> _To be done_: Reproduce each line, exactly, from the one containing "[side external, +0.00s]" through the end of the material. Exclude pictures.

> _Data lines_:
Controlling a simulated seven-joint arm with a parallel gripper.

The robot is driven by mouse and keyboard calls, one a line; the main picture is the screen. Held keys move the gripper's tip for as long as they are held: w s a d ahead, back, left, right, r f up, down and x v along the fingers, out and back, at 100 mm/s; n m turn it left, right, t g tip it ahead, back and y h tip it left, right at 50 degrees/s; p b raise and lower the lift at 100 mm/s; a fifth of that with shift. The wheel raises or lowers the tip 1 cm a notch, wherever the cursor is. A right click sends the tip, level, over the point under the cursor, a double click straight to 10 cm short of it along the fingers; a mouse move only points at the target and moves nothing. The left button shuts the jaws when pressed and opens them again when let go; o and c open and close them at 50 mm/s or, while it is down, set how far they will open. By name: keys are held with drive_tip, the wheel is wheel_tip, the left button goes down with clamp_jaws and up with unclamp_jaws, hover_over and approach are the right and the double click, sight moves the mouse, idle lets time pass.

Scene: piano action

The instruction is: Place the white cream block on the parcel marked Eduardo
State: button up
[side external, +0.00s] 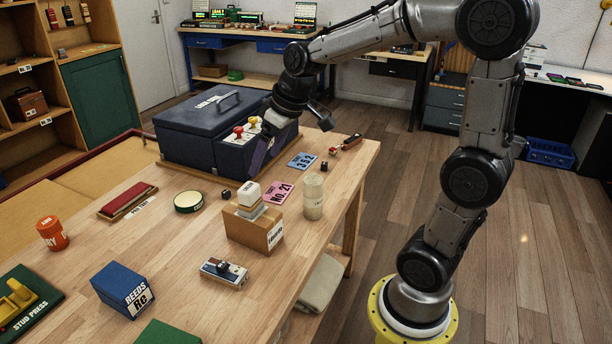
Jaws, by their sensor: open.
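A brown cardboard parcel (245,232) stands near the middle of the bench, with a white label on its front right face; the name is too small to read surely. A white cream block (249,189) with a small dark mark sits above a grey flat piece (258,209) on top of the parcel. My gripper (262,155) is behind the parcel, in front of the dark blue case, pointing down. It is apart from the block and looks empty; its fingertips are hard to make out against the case.
The dark blue case (200,130) with red and yellow knobs fills the back. A pale cylinder (313,197) stands close right of the parcel. A pink card (278,193), blue card (302,160) and round tin (188,201) lie nearby.

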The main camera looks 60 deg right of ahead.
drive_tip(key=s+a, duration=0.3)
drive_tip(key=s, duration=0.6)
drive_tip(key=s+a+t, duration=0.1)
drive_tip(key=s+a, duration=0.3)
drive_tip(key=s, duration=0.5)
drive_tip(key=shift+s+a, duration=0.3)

> _Output_:
[side external, +0.00s] 
Jaws, by their sensor: open.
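A brown cardboard parcel (245,232) stands near the middle of the bench, with a white label on its front right face; the name is too small to read surely. A white cream block (249,189) with a small dark mark sits above a grey flat piece (258,209) on top of the parcel. My gripper (262,155) is behind the parcel, in front of the dark blue case, pointing down. It is apart from the block and looks empty; its fingertips are hard to make out against the case.
The dark blue case (200,130) with red and yellow knobs fills the back. A pale cylinder (313,197) stands close right of the parcel. A pink card (278,193), blue card (302,160) and round tin (188,201) lie nearby.

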The main camera looks 60 deg right of ahead.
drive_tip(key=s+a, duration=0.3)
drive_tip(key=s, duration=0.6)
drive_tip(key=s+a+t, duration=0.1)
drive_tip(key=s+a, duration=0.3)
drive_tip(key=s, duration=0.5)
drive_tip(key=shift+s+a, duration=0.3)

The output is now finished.